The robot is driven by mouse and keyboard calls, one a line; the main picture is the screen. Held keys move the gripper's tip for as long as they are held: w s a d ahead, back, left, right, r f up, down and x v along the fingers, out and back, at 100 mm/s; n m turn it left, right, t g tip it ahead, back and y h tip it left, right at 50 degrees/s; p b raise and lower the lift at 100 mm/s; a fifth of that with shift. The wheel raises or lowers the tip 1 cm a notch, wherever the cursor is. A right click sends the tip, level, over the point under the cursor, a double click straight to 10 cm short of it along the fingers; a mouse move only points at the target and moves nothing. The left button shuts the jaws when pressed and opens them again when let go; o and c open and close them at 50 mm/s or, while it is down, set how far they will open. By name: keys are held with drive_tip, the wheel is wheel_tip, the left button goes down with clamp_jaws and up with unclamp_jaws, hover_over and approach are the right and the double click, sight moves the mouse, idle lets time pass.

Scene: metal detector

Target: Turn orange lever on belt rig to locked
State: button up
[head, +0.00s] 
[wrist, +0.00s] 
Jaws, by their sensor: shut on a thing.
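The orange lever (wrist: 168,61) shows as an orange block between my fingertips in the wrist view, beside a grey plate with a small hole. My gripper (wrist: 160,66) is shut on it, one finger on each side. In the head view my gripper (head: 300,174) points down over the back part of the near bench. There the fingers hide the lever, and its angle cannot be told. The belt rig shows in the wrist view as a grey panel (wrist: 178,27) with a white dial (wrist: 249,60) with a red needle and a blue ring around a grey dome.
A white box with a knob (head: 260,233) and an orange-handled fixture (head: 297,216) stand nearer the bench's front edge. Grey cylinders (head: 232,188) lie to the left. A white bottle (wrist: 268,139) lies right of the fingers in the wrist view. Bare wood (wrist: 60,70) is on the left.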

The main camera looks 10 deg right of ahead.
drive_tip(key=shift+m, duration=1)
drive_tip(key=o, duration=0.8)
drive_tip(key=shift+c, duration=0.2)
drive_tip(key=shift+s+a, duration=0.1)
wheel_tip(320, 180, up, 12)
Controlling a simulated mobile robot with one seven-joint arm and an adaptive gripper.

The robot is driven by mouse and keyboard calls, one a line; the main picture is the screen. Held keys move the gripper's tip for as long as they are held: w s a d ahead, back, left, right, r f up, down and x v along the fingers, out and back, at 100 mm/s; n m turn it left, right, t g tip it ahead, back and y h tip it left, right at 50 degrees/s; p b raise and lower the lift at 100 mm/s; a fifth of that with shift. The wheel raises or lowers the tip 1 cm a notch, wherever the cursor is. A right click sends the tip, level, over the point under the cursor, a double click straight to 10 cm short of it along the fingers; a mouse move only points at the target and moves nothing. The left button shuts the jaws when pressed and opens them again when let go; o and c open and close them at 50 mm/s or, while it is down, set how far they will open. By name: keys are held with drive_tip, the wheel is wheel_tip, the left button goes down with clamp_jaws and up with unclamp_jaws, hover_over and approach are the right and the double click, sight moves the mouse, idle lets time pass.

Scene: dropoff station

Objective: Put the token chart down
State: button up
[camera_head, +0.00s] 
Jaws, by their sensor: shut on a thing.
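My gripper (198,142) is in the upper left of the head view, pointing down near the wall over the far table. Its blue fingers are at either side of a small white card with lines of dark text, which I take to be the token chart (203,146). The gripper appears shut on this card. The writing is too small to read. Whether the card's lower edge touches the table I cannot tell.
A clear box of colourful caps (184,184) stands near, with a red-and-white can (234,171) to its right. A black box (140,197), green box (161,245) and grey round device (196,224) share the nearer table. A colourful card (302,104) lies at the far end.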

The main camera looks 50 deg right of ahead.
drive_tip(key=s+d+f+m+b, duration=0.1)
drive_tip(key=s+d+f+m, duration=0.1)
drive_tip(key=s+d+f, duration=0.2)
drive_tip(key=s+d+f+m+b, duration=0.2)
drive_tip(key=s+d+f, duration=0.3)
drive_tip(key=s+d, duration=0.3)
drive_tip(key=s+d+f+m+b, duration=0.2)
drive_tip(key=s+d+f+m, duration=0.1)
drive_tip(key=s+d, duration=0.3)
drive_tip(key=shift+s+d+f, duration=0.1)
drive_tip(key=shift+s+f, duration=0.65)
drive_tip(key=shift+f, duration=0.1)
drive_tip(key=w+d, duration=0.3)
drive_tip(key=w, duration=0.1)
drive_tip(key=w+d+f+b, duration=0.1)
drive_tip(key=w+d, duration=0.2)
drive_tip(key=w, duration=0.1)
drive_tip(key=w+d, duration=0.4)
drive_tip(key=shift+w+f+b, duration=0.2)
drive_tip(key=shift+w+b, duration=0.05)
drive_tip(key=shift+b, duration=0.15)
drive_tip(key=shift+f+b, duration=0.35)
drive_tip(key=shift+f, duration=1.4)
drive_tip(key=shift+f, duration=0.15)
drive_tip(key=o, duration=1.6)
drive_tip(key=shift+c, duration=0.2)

+ + +

STATED EXERCISE:
Give back, verbatim, the lines from the top of the entries above through the line containing "[wrist, +0.00s]".

EXERCISE ANSWER:
The robot is driven by mouse and keyboard calls, one a line; the main picture is the screen. Held keys move the gripper's tip for as long as they are held: w s a d ahead, back, left, right, r f up, down and x v along the fingers, out and back, at 100 mm/s; n m turn it left, right, t g tip it ahead, back and y h tip it left, right at 50 degrees/s; p b raise and lower the lift at 100 mm/s; a fifth of that with shift. The wheel raises or lowers the tip 1 cm a notch, wherever the cursor is. A right click sends the tip, level, over the point under the cursor, a double click straight to 10 cm short of it along the fingers; a mouse move only points at the target and moves nothing. The left button shuts the jaws when pressed and opens them again when let go; o and c open and close them at 50 mm/s or, while it is down, set how far they will open. By name: keys are held with drive_tip, the wheel is wheel_tip, the left button goes down with clamp_jaws and up with unclamp_jaws, hover_over and approach are the right and the double click, sight moves the mouse, idle lets time pass.

Scene: metal detector

Target: Turn orange lever on belt rig to locked
State: button up
[head, +0.00s] 
[wrist, +0.00s] 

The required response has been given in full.